— start Data segment —
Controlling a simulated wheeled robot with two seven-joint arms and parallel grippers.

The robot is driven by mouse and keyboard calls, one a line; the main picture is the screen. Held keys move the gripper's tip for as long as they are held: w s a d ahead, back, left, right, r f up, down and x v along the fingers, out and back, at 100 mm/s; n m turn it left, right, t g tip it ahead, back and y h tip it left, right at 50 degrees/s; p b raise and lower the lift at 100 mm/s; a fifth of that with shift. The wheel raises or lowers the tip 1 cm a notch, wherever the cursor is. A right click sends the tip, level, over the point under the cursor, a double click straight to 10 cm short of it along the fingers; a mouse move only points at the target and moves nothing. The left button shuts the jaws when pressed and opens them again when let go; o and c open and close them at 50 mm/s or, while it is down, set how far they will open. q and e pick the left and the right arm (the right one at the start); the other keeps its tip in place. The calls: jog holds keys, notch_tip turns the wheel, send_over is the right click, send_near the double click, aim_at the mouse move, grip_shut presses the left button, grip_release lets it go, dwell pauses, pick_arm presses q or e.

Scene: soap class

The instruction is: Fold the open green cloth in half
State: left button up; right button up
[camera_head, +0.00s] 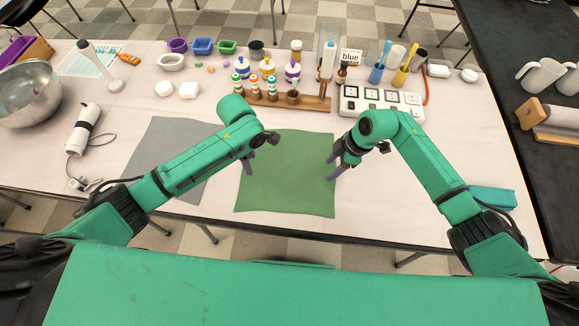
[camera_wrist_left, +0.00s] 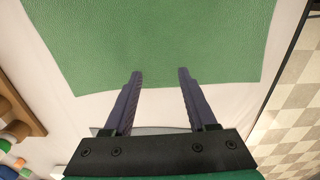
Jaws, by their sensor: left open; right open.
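The green cloth (camera_head: 290,185) lies spread flat on the table in front of me, one layer as far as I can see. My left gripper (camera_head: 259,156) is open over its left part, partly hiding it. In the left wrist view, the cloth (camera_wrist_left: 160,40) fills the upper part, and the fingertips of the left gripper (camera_wrist_left: 160,73) overlap its near edge with nothing between them. I cannot tell whether they touch it.
A grey cloth (camera_head: 160,145) lies just left of the green one. A wooden rack with small bottles (camera_head: 290,102) and a white device (camera_head: 380,101) stand behind it. A teal box (camera_head: 493,196) lies at the right. The white table (camera_head: 400,205) is clear right of the cloth.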

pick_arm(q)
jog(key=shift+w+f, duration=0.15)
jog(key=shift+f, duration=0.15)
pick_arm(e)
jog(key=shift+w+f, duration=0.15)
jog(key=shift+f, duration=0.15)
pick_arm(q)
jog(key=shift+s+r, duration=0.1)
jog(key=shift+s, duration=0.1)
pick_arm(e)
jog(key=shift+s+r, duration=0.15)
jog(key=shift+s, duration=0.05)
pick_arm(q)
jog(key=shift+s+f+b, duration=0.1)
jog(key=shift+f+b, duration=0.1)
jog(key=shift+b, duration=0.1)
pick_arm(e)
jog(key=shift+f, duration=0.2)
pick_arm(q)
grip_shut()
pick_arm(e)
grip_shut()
— end Data segment —
Go through the listing above and write it all out exactly, leaving out any picture.

Controlling a simulated wheeled robot with two seven-joint arms and parallel grippers.

The robot is driven by mouse and keyboard calls, one a line; the main picture is the screen. Held keys move the gripper's tip for as long as they are held: w s a d ahead, back, left, right, r f up, down and x v along the fingers, out and back, at 100 mm/s; n m turn it left, right, t g tip it ahead, back and y h tip it left, right at 50 degrees/s; p b raise and lower the lift at 100 mm/s; a fifth of that with shift. The wheel raises or lowers the tip 1 cm a notch, wherever the cursor is. A right click sends the tip, level, over the point under the cursor, a double click straight to 10 cm short of it along the fingers; a mouse move only points at the target and moves nothing. The left button shuts the jaws when pressed and opens them again when let go; o and c open and close them at 50 mm/s or, while it is down, set how far they will open. q and e pick the left and the right arm (the right one at the start); the other keeps its tip in place. The calls: jog holds keys, notch_tip turns the wheel, send_over is the right click, send_near the double click, aim_at the mouse move, grip_shut presses the left button, grip_release lets it go, dwell pauses, pick_arm presses q or e.

Scene: soap class

The instruction is: Fold the open green cloth in half
State: left button up; right button up
[camera_head, +0.00s] 
[camera_wrist_left, +0.00s] 
Jaws, by their sensor: left open; right open.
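The green cloth (camera_head: 290,185) lies spread flat on the table in front of me, one layer as far as I can see. My left gripper (camera_head: 259,156) is open over its left part, partly hiding it. In the left wrist view, the cloth (camera_wrist_left: 160,40) fills the upper part, and the fingertips of the left gripper (camera_wrist_left: 160,73) overlap its near edge with nothing between them. I cannot tell whether they touch it.
A grey cloth (camera_head: 160,145) lies just left of the green one. A wooden rack with small bottles (camera_head: 290,102) and a white device (camera_head: 380,101) stand behind it. A teal box (camera_head: 493,196) lies at the right. The white table (camera_head: 400,205) is clear right of the cloth.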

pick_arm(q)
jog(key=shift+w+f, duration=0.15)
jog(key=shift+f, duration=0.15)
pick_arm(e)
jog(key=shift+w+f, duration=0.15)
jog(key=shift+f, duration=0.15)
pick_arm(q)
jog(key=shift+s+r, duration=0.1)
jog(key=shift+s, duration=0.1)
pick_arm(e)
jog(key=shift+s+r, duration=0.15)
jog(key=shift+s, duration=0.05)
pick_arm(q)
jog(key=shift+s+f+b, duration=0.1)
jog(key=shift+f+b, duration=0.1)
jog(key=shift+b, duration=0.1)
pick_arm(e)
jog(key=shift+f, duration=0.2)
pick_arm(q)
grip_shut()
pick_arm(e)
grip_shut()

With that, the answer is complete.